• WHAT TO PRODUCE:
Write the material out again in full, word for word. Do not include the pictures.

• STORED DATA:
····················
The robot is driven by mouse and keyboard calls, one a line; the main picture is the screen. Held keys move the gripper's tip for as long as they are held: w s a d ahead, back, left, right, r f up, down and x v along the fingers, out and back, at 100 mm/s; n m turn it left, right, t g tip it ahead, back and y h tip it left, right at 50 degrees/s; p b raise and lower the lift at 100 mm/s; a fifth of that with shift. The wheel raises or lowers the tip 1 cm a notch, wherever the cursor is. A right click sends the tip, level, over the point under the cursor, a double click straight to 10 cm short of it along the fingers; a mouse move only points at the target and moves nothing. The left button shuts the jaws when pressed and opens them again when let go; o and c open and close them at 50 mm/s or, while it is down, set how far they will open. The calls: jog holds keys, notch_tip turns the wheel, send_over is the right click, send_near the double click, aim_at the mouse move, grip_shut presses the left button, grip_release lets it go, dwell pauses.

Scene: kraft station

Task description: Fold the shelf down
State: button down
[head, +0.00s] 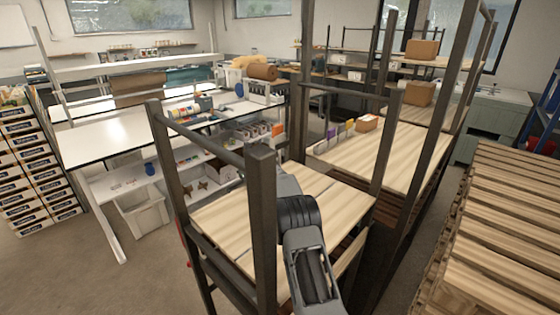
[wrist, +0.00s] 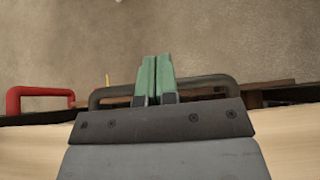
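A light wooden shelf board (head: 232,218) lies flat inside a dark metal frame (head: 262,215) in the middle of the head view. I cannot tell for certain that it is the task's shelf. Pale wood (wrist: 30,148) also fills the lower edge of the wrist view. My gripper (wrist: 155,62) has green fingertips close together, with only a thin line between them and nothing seen between them. A dark rounded handle (wrist: 222,79) runs crosswise behind the fingers; contact cannot be told. A red handle (wrist: 38,92) sticks out to the left, apart from my gripper. My gripper is hidden in the head view.
A second wooden-topped bench (head: 360,155) stands behind, with a small box (head: 367,123) on it. Slatted wood (head: 505,215) stands at the right. A white workbench (head: 105,135) and stacked boxes (head: 35,165) are at left. Open floor (head: 75,270) lies at front left.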

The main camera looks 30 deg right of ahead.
····················
• RESPONSE:
The robot is driven by mouse and keyboard calls, one a line; the main picture is the screen. Held keys move the gripper's tip for as long as they are held: w s a d ahead, back, left, right, r f up, down and x v along the fingers, out and back, at 100 mm/s; n m turn it left, right, t g tip it ahead, back and y h tip it left, right at 50 degrees/s; p b raise and lower the lift at 100 mm/s; a fifth of that with shift. The wheel raises or lowers the tip 1 cm a notch, wherever the cursor is. A right click sends the tip, level, over the point under the cursor, a double click straight to 10 cm short of it along the fingers; a mouse move only points at the target and moves nothing. The left button shuts the jaws when pressed and opens them again when let go; o and c open and close them at 50 mm/s or, while it is down, set how far they will open. The calls: jog holds keys, notch_tip turns the wheel, send_over is the right click, send_near the double click, aim_at the mouse move, grip_shut presses the left button, grip_release lets it go, dwell pauses.

Scene: kraft station

Task description: Fold the shelf down
State: button down
[head, +0.00s] 
[wrist, +0.00s] 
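A light wooden shelf board (head: 232,218) lies flat inside a dark metal frame (head: 262,215) in the middle of the head view. I cannot tell for certain that it is the task's shelf. Pale wood (wrist: 30,148) also fills the lower edge of the wrist view. My gripper (wrist: 155,62) has green fingertips close together, with only a thin line between them and nothing seen between them. A dark rounded handle (wrist: 222,79) runs crosswise behind the fingers; contact cannot be told. A red handle (wrist: 38,92) sticks out to the left, apart from my gripper. My gripper is hidden in the head view.
A second wooden-topped bench (head: 360,155) stands behind, with a small box (head: 367,123) on it. Slatted wood (head: 505,215) stands at the right. A white workbench (head: 105,135) and stacked boxes (head: 35,165) are at left. Open floor (head: 75,270) lies at front left.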

The main camera looks 30 deg right of ahead.

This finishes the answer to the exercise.